--- Start of Provided material ---

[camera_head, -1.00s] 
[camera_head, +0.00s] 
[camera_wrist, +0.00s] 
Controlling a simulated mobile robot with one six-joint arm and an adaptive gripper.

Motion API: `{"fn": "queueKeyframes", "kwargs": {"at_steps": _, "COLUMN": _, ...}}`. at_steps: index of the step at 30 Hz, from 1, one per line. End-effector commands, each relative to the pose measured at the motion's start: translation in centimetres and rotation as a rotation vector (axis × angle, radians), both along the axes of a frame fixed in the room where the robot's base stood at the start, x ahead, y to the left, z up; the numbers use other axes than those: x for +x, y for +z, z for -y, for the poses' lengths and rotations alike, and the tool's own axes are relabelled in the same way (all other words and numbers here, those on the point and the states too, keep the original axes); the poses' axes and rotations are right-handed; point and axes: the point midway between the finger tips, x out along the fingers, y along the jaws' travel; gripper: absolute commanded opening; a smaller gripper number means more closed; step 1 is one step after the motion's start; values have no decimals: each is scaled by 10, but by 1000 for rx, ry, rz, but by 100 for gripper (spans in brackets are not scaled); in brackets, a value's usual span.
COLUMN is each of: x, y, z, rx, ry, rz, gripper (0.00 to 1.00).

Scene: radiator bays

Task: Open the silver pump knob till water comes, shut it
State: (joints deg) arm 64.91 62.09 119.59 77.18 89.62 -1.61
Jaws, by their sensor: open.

--- End of Provided material ---

▶ **Challenge**: Look at the material above and copy, word for word, its lines from the first through the one containing "Controlling a simulated".

▶ **Solution for this exercise**:
[camera_head, -1.00s] 
[camera_head, +0.00s] 
[camera_wrist, +0.00s] 
Controlling a simulated mobile robot with one six-joint arm and an adaptive gripper.

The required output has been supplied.